• _What is expected_: Copy each line of the material below that includes the string "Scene".

─── Provided information

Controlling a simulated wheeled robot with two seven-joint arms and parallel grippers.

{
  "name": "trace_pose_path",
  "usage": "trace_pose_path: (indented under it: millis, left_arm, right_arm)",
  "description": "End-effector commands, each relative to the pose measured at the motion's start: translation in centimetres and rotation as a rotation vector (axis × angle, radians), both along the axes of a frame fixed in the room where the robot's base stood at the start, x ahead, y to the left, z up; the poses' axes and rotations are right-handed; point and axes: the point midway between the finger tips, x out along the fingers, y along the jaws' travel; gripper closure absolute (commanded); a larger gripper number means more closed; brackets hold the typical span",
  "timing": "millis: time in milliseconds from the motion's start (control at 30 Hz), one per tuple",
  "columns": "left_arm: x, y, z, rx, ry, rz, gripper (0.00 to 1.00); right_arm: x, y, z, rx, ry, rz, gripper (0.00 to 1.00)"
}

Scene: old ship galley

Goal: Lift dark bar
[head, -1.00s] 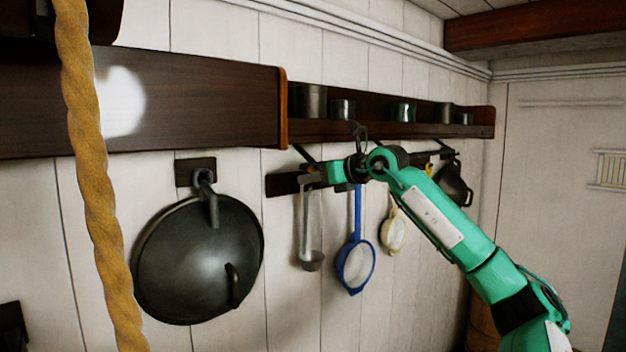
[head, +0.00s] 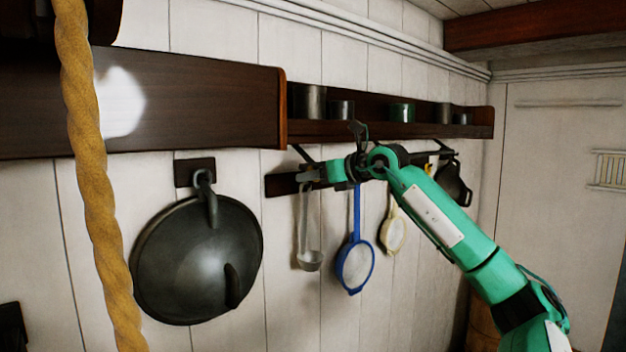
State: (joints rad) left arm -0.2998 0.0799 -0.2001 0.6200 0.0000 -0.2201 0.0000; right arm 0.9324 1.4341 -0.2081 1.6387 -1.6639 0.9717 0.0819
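The dark bar (head: 281,184) is mounted along the white plank wall below the shelf, and utensils hang from it. A ladle (head: 309,259), a blue-rimmed strainer (head: 355,265) and a cream-rimmed strainer (head: 393,235) hang in a row, with a dark pan (head: 453,184) at the far end. My right gripper (head: 307,175) is at the bar's near part, above the ladle. It overlaps the bar in the picture; I cannot tell whether its small fingers are open or closed on it. My arm hides the middle of the bar. My left gripper is not in view.
A dark wooden shelf (head: 400,130) with several cups runs just above the bar. A large dark wok (head: 190,262) hangs on the wall to the left. A thick rope (head: 90,180) hangs in the left foreground.

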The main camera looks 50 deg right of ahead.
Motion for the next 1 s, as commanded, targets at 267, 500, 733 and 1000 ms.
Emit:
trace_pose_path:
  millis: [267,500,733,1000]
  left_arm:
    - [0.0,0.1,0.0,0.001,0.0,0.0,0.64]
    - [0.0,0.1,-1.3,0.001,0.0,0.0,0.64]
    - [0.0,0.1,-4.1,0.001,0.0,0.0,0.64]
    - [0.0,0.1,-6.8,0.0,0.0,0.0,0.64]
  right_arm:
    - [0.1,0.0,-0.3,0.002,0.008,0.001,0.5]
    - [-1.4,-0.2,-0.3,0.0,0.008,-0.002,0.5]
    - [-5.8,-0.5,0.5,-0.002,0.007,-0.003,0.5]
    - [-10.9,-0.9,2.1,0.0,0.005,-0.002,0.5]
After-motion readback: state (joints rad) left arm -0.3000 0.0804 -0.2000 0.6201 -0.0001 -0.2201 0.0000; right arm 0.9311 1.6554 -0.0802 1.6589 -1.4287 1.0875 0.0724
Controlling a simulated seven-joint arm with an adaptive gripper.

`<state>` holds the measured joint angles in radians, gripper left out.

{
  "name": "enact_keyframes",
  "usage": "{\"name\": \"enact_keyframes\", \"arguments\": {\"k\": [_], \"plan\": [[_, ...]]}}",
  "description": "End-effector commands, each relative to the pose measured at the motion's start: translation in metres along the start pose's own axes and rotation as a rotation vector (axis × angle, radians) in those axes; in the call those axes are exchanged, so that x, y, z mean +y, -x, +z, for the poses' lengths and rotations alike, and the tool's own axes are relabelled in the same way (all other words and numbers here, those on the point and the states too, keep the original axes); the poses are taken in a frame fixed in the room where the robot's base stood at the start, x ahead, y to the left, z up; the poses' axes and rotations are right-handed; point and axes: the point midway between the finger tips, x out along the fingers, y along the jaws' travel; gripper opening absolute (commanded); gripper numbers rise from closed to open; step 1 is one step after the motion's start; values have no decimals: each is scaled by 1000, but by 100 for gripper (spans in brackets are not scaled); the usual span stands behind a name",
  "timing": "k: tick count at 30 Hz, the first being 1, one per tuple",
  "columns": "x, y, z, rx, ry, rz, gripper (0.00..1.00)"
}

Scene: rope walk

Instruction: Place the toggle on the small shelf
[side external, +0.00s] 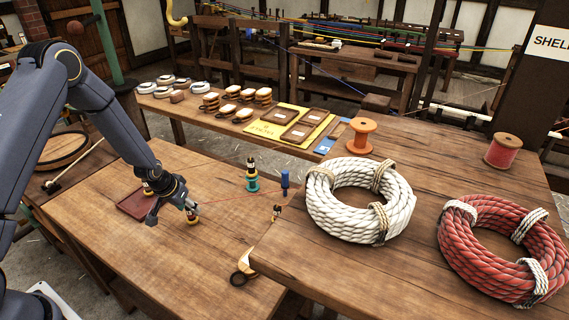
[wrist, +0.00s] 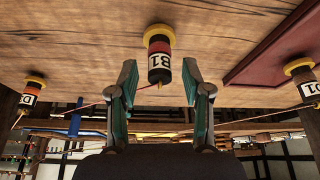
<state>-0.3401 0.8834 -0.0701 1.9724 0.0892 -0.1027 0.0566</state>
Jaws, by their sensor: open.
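My gripper (side external: 181,205) is low over the near wooden table. In the wrist view my gripper (wrist: 160,95) is open, with its teal-sided fingers on either side of a dark bobbin marked B1 (wrist: 159,58). This bobbin has a red-orange band and a yellow foot, and the fingers look apart from it. I cannot tell which piece is the toggle. A sign reading "SHEL", cut off by the frame (side external: 552,41), is on a dark post at the right; I cannot make out the small shelf.
Other bobbins stand nearby: one with a teal foot (side external: 252,177), and labelled ones left (wrist: 30,94) and right (wrist: 303,82) in the wrist view. A dark red tray (side external: 133,206) lies left. A blue peg (side external: 285,182) stands behind. White (side external: 335,222) and red rope coils (side external: 470,250) fill the right table.

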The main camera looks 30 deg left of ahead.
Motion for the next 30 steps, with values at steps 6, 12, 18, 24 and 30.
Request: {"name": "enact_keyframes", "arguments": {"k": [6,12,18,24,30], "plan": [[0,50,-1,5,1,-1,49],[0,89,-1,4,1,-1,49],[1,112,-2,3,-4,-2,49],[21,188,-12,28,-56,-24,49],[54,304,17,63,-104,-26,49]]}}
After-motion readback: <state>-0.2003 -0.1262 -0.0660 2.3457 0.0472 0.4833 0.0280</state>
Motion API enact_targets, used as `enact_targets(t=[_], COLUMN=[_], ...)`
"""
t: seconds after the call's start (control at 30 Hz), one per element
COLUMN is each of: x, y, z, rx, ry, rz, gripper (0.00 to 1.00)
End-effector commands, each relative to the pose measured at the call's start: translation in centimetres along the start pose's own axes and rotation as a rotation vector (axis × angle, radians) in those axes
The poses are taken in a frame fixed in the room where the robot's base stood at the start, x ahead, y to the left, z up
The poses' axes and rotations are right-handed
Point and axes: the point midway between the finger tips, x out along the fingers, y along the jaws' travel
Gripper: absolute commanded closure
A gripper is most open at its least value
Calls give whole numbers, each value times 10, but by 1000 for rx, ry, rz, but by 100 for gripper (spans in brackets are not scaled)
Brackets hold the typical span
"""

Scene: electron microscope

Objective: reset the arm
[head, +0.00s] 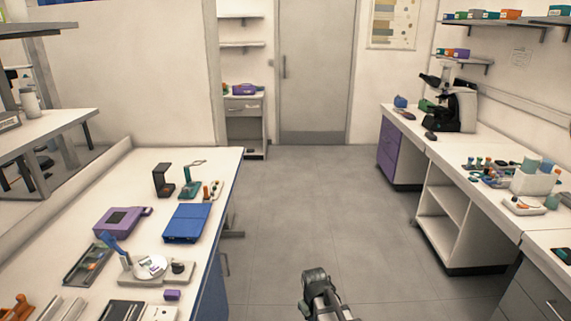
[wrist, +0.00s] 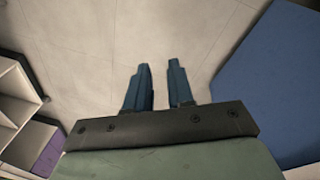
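My arm (head: 322,290) shows at the bottom middle of the head view, over the open floor between the two benches. Its fingers cannot be made out there. In the wrist view my gripper (wrist: 158,75) shows two blue-grey fingers with a clear gap between them. Nothing is between the fingers, and only the floor (wrist: 100,45) lies beyond them. The gripper touches nothing that I can see.
A left bench (head: 222,165) holds a blue case (head: 187,222), a purple device (head: 118,221) and small tools. A right bench (head: 400,138) carries a microscope (head: 455,108) and several small containers. A grey door (head: 315,75) is at the back. The aisle floor (head: 300,200) is clear.

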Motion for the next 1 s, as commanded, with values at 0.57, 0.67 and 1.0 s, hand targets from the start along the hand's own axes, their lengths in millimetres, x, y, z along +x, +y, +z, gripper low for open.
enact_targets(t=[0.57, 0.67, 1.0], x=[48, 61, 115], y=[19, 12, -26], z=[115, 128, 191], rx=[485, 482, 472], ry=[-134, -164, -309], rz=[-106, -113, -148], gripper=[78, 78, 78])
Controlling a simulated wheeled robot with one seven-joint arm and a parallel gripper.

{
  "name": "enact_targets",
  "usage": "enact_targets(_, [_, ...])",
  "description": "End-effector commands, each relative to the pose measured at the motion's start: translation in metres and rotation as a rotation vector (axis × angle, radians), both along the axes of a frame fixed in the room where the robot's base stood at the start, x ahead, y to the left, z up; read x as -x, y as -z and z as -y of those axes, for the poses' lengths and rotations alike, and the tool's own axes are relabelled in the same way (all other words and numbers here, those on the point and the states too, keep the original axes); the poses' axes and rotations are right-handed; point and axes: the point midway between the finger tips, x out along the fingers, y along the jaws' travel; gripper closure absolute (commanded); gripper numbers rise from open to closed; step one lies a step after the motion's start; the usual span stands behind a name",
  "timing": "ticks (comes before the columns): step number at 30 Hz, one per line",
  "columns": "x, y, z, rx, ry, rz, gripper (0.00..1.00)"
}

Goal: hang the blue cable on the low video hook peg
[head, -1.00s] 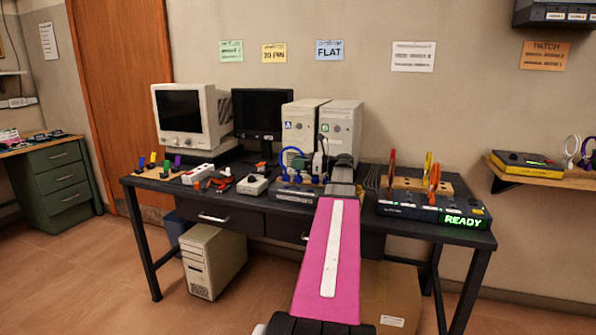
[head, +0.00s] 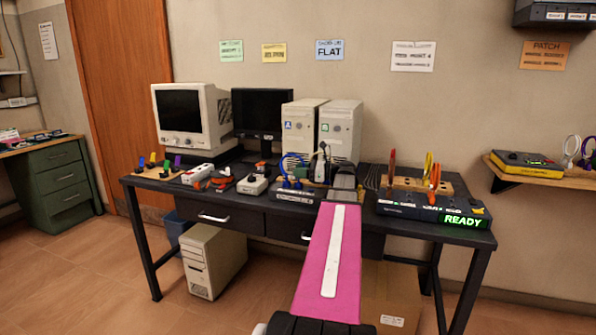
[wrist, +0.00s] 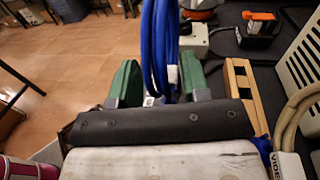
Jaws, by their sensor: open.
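The blue cable (wrist: 160,45) hangs as a bundled loop between the two green fingers of my gripper (wrist: 157,82) in the wrist view. The fingers stand apart on either side of it; I cannot tell whether either one touches it. In the head view the blue cable (head: 291,162) shows as a loop above the small dark box, just left of my arm's end. My arm hides part of that area. I cannot pick out the low video hook peg with certainty in either view.
A wooden block (wrist: 240,95) and a pale cable (wrist: 292,115) lie close right of my gripper. Two beige towers (head: 340,130) stand behind. A wooden rack (head: 408,183) with red, yellow and orange cables stands right, by a box (head: 410,208) reading READY.

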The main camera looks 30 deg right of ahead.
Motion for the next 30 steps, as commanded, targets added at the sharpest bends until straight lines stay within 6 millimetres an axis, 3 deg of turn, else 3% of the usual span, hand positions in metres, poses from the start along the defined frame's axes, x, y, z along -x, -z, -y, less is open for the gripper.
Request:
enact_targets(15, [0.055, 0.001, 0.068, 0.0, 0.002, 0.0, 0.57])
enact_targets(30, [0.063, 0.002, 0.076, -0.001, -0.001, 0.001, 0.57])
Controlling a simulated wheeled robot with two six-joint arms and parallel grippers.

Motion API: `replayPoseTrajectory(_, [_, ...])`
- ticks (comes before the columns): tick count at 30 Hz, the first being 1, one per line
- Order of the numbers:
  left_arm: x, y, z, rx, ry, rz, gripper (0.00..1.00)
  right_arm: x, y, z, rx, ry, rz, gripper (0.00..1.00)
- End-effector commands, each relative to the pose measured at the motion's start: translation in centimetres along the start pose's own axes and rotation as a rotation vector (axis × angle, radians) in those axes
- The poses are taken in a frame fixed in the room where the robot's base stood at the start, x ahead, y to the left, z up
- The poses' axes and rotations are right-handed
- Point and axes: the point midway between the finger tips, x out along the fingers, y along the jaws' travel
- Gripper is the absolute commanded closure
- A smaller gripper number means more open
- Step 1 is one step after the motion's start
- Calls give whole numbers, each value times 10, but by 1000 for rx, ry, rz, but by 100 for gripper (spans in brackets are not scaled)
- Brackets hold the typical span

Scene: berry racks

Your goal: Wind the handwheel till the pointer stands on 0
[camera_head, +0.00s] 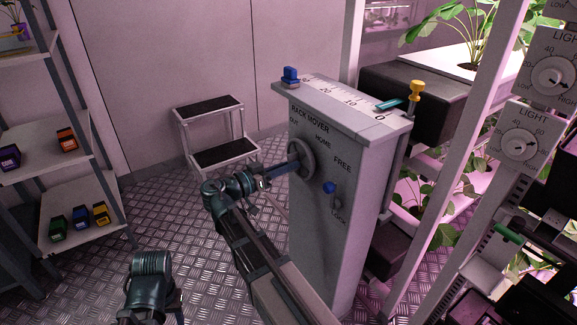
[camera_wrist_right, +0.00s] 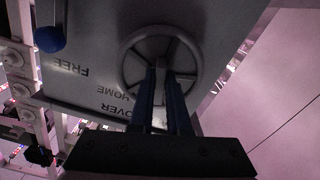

──────

• _Complete response_:
Scene: old ship galley
Scene: rope walk
Scene: electron microscope
Scene: berry racks

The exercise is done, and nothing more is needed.